Одновременно об этом же у Ольги Александровны: «Вы знаете, как странно, но даже Ваши близкие мне дороги. Как прекрасна, верно, была О.А. Но ведь Она и есть, и Вы это знаете! Она так же с Вами, как папа мой со мной. Знаете, всякий раз, когда нам предстоит пережить тяжёлое, Он, папочка, снится маме, как бы ободряя её. И мы всегда выскакиваем из беды. О.А., конечно, всегда хранит Вас…» И опять: «Вы должны мне поверить, что Вы очень, очень дороги мне».
Ивану Сергеевичу доставляет огромное удовольствие подчёркивать в её письмах дорогие признания: «Мой милый, родной, прекрасный, непрерывно думаю о Вас, днём и ночью. Я то плачу, то смеюсь, и никому невозможно открыться, даже маме, которая наконец рядом и я никуда её от себя не отпускаю, пока Сергей ищет работу в Арнхеме».

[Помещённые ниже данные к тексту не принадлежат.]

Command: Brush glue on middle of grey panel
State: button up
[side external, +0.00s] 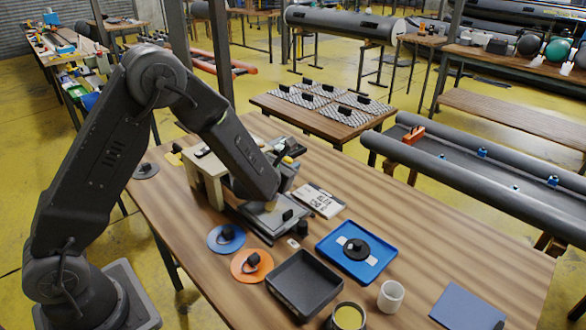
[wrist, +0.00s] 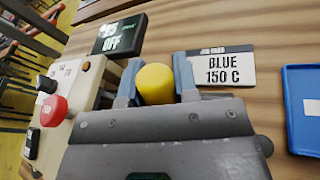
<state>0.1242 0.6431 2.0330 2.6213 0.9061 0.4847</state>
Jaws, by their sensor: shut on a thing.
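My gripper (wrist: 156,82) is low over the bench, beside a small machine. Its two blue fingers are shut on a yellow round-ended piece (wrist: 155,84). I cannot tell whether this is the brush handle, and no bristles show. In the side view the arm hides most of the gripper. A flat blue-grey panel (side external: 468,308) lies at the bench's front right, apart from the gripper. A dark round pot with yellow contents (side external: 348,317) stands at the front edge, cut off by the frame.
A black tray (side external: 304,300), a white cup (side external: 391,295) and a blue tray (side external: 325,250) bearing a black disc stand between gripper and panel. A "BLUE 150 C" card (wrist: 222,68) lies near the gripper. A control box with a red button (wrist: 54,110) is left in the wrist view.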

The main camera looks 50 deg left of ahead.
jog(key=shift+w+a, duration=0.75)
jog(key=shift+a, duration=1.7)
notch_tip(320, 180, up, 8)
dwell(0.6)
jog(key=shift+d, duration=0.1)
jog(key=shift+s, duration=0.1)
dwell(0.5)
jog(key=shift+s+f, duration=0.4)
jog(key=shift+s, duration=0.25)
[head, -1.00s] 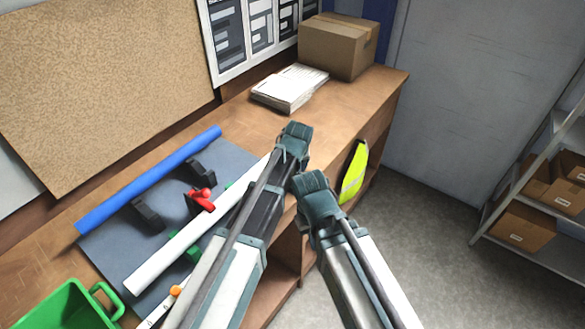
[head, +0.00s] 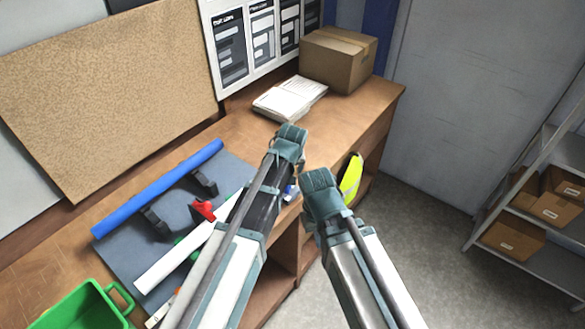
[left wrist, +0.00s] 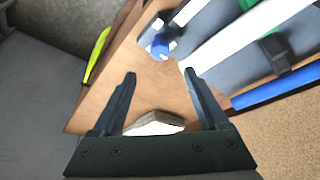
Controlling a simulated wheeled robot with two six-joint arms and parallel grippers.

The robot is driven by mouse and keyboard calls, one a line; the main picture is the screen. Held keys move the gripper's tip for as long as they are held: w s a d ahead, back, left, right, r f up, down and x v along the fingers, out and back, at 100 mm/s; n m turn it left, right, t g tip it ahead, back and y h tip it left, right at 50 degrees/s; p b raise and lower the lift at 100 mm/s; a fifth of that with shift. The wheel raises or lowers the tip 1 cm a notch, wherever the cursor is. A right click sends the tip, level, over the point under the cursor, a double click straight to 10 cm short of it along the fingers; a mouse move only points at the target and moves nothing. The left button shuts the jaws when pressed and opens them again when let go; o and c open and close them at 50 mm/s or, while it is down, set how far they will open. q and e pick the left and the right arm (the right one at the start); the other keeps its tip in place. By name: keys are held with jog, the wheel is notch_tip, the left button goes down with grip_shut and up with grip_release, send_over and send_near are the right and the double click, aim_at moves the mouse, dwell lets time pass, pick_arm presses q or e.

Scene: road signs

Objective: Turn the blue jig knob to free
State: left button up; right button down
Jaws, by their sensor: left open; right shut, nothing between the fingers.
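The blue jig knob (left wrist: 158,47) shows in the left wrist view at the jig's end, with white pieces beside it. In the head view the knob (head: 290,191) is partly hidden between my two arms. My left gripper (left wrist: 159,74) is open and empty, its fingertips apart with the knob just beyond them; I cannot tell the height gap. In the head view the left gripper (head: 291,136) is over the bench. My right gripper (head: 320,180) is shut and empty, right of the knob near the bench's front edge. Which setting the knob is at cannot be read.
The jig's grey-blue board (head: 119,262) carries a blue tube (head: 160,188), a white tube (head: 180,258), black supports and a red clamp (head: 203,211). A green bin (head: 85,308) is at lower left. Papers (head: 290,98) and a carton (head: 338,59) stand farther back.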

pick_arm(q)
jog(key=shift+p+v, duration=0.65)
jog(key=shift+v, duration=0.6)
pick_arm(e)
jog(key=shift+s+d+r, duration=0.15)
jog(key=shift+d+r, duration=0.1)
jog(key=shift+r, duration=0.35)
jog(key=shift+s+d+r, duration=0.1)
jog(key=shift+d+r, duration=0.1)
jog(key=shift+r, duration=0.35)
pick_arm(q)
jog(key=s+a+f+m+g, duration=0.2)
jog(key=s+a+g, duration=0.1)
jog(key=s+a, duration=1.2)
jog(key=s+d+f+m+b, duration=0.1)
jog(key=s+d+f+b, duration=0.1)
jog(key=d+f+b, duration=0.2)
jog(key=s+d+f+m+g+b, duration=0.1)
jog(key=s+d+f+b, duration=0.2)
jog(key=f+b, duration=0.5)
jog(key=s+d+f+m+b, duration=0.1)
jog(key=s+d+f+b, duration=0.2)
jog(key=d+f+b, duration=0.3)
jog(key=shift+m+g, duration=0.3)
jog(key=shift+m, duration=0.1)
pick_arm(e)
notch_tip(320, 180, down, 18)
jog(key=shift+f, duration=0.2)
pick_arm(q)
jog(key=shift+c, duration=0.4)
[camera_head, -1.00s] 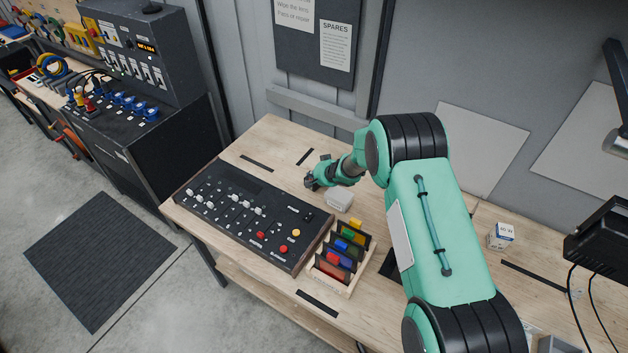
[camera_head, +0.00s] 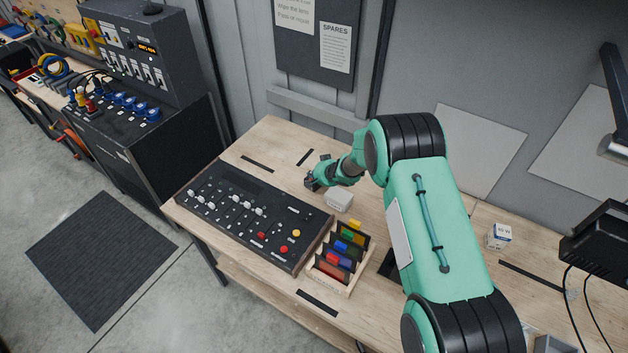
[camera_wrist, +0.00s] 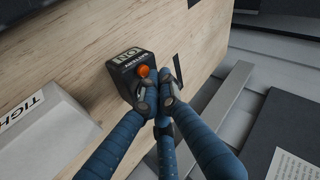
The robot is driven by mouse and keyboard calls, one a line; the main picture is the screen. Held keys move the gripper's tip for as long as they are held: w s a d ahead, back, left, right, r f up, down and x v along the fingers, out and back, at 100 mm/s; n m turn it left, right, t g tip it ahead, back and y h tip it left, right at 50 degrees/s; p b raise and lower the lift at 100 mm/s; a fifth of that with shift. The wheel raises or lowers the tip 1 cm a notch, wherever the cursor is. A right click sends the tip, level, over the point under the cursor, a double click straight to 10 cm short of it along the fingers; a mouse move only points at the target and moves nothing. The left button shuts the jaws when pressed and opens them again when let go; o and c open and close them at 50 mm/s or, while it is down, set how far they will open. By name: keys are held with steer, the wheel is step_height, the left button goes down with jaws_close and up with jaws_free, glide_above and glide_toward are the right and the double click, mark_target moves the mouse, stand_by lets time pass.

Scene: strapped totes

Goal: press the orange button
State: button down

«Всё это время душа моя поёт в радости неописуемой. Пою, целыми днями пою. Я сама не знаю, отчего это такая сила, влекущая все движения души к Вам… Как хорошо было бы вдруг очутиться у Вас в Париже! Если бы Вы знали, как много я пережила сердцем, как себя не любила, как хуже, хуже всех себя считала. Я бесконечно боюсь ошибки, разочарования во мне у Вас… Писать красиво могу только Вам. Быть может, то Ваш гипноз, гипноз Вашего великого таланта?! Это всё Вы, который воскрешает ушедшее от нас. И видится Она, прекрасная, убогая, любимая превыше сил — в разливах рек весенних, в зное полдня, в кистях рябины ярких, в морозах жгучих крещенских… Вы меня вытолкнули к солнцу своим внутренним горением и солнцем. И это так чудесно».
И.С. подчёркивает эти слова и на полях оставляет свою помету: «Боже мой!»
Но по закону вечной драматургии жизни неумолимая действительность напомнила нашим адресатам о разгорающейся мировой войне: оккупацией Гитлером Голландии и Франции, размещением оккупационных властей, постепенным исчезновением продовольственных и прочих товаров в магазинах, прекращением железнодорожного движения. Годовой перерыв почтовой связи, — какие уж там пересылки подарков, если объявлен запрет нового хозяина Европы на почтовое и железнодорожное сообщение, — в их представлении означал вечность.